MK Reference. The Kosmos-482 spacecraft was created by the Lavochkin Machine-Building Plant (now the Lavochkin Scientific and Production Association) to deliver a descent module with a cosmic ray detector, a soil radiation meter, an air composition sensor, an illumination, temperature and pressure meter to the surface of Venus. The total weight of the apparatus is 1,184 kilograms, the weight of the descent module is about 500 kg, the diameter is about 1 meter, the material is titanium with inserts of other metals. The speed of the descent module's fall is about 100 meters per second.
Experts talk about the potential danger of approaching a fallen "messenger" from the Soviet past. In particular, according to Viktor Voropaev, lead engineer at the Keldysh Institute of Applied Mathematics, the design of the descent vehicle may retain pyropatrons for firing off the soft landing device - the parachute. There is an interesting feature that Voropaev shared with MK:
– In the images taken in 2024 by Danish astrophotographer Ralf Vandeberg, a certain “tail” is visible next to the bright spherical object.

It has been suggested that the parachute system of the Kosmos-482 descent module, designed to operate in the atmosphere of Venus when the pressure reaches 0.6 atmospheres, was somehow activated in space, and the braking parachute came out. In this case, it cannot be ruled out that part of the opened parachute (given that the fabric for it was created for the hot Venusian atmosphere) may survive even when passing through the dense layers of the Earth's atmosphere.

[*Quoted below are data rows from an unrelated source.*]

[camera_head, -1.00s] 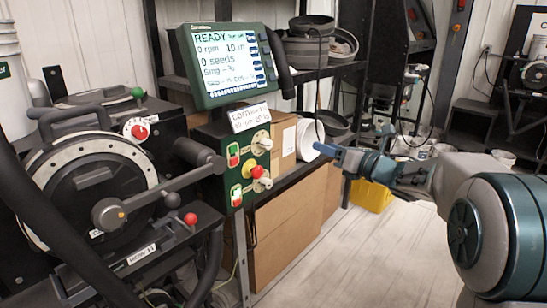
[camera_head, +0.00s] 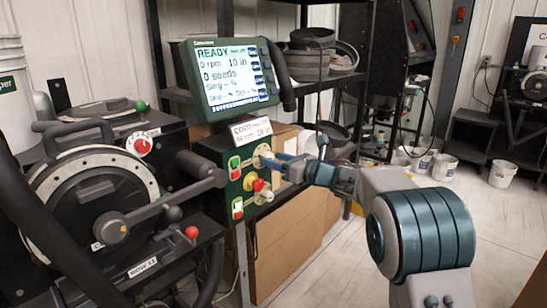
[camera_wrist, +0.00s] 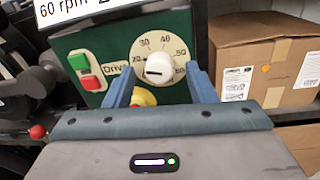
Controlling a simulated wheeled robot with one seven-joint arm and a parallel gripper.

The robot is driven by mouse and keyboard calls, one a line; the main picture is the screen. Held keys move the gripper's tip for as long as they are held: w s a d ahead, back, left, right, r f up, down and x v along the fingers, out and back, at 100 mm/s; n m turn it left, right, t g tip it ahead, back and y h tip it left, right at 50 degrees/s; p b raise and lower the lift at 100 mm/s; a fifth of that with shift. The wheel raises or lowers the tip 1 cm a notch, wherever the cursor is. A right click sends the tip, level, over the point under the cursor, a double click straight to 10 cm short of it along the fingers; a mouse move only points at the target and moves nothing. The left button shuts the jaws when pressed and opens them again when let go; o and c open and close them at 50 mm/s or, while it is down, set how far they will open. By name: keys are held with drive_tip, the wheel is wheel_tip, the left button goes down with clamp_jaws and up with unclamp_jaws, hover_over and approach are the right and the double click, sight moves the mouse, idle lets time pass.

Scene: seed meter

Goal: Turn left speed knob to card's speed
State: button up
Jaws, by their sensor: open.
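The white speed knob (camera_wrist: 159,68) sits on a pale dial with numbers from about 20 to 60, beside the label "Drive". A short dark mark shows on its left side; its exact setting is hard to read. My gripper (camera_wrist: 161,84) is open, one blue finger on each side of the knob's lower part in the picture; contact cannot be told. In the head view my gripper (camera_head: 279,161) is at the upper knob of the green panel (camera_head: 222,158) and partly hides it. The card (camera_head: 251,131) above reads 60 rpm, also in the wrist view (camera_wrist: 72,8).
The monitor (camera_head: 230,78) reads READY, 0 rpm. Green and red buttons (camera_wrist: 87,70) are left of the dial. A red button on yellow (camera_head: 258,184) and a second knob (camera_head: 264,197) are below. A cardboard box (camera_wrist: 255,58) stands right; a black drum (camera_head: 98,200) stands left.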

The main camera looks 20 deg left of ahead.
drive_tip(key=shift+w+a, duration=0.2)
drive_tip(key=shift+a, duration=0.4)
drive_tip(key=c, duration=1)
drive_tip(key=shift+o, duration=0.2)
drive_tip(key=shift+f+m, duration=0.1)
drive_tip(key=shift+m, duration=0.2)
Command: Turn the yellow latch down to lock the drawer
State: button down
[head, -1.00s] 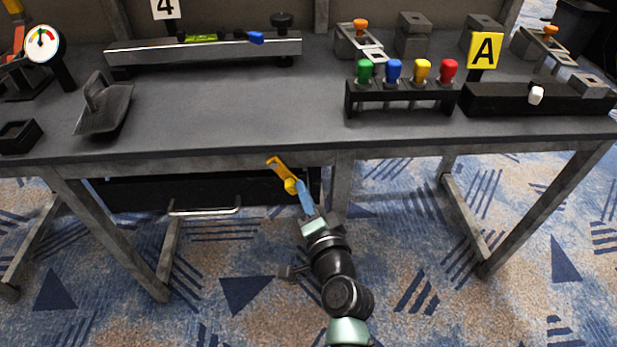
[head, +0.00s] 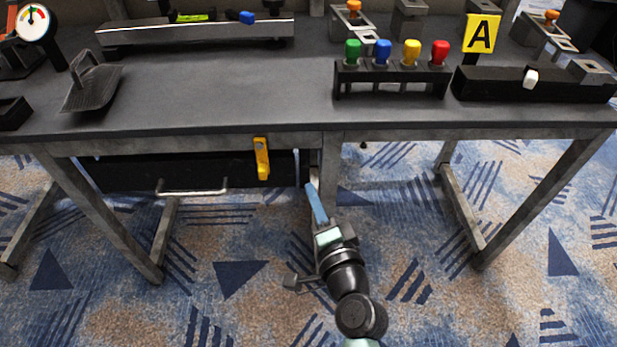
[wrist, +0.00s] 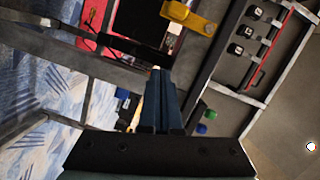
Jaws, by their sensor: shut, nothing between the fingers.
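The yellow latch (head: 261,158) sits on the table's front rail at the right end of the drawer. It hangs nearly straight down, its lower end in front of the black drawer front (head: 135,172). In the wrist view the latch (wrist: 188,17) shows at the top, ahead of the fingers. The drawer has a silver bar handle (head: 192,192) and looks pushed in under the tabletop. My gripper (head: 314,188) is shut with blue fingers together and empty. It is below and to the right of the latch, apart from it, near a table leg.
On the tabletop stand a black rack (head: 392,82) with green, blue, yellow and red knobs, a black block (head: 530,90) with a white switch, a metal rail (head: 195,33) and a grey scoop-like piece (head: 92,86). The carpet in front is clear.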

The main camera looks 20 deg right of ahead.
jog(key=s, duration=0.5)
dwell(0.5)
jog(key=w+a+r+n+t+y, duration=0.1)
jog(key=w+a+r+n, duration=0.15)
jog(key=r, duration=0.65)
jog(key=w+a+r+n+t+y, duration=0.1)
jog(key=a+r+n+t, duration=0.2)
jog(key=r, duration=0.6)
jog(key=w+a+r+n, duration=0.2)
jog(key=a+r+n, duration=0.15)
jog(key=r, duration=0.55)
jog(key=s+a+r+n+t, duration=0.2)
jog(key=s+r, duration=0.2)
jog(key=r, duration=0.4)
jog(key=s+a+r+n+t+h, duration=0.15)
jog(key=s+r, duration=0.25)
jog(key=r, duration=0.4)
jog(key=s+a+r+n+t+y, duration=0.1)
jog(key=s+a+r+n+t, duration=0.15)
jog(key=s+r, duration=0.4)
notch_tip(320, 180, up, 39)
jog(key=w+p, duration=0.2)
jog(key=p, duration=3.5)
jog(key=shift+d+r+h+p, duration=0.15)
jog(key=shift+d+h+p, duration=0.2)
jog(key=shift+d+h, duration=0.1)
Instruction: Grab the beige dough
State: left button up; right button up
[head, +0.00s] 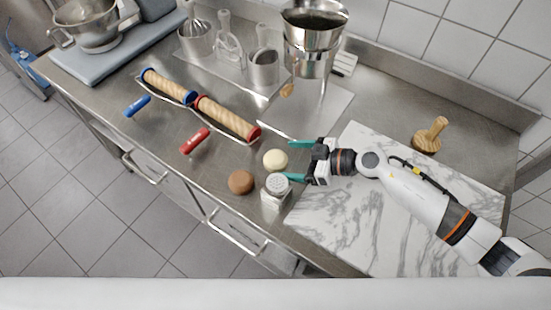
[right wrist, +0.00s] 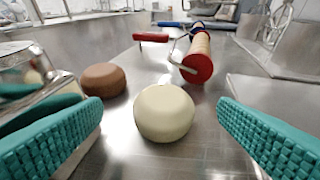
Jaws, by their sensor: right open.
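The beige dough (head: 275,159) is a pale round lump on the steel counter, left of the marble board. In the right wrist view the dough (right wrist: 164,112) sits between the two teal fingers, apart from both. My right gripper (head: 291,161) is open and empty, its fingers pointing left towards the dough at low height. It also shows in the right wrist view (right wrist: 165,140). My left gripper is not in view.
A brown dough (head: 241,182) and a metal shaker (head: 275,190) stand close by, the shaker near the lower finger. Rolling pins with red (head: 228,119) and blue (head: 168,85) ends lie beyond. The marble board (head: 350,225) is mostly bare.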

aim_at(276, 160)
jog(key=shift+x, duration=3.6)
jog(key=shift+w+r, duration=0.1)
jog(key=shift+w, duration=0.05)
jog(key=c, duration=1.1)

However, there is a more rational assumption (expressed by the astronautics enthusiast Vladimir Pavlyuk) that when the station and the descent module separated, which occurred at the end of April 1972, mats of the so-called screen-vacuum thermal insulation, which protected the Venusian station at the stage of interplanetary flight, remained attached to the "ball". Unfortunately, the documents stored in the RGANTD (Russian State Archive of Scientific and Technical Documentation - Ed. ) related to the design of type 3B stations have not yet been declassified as "for official use only", which does not allow us to make a reliable conclusion about the origin of the "tail" photographed by the foreign photographer.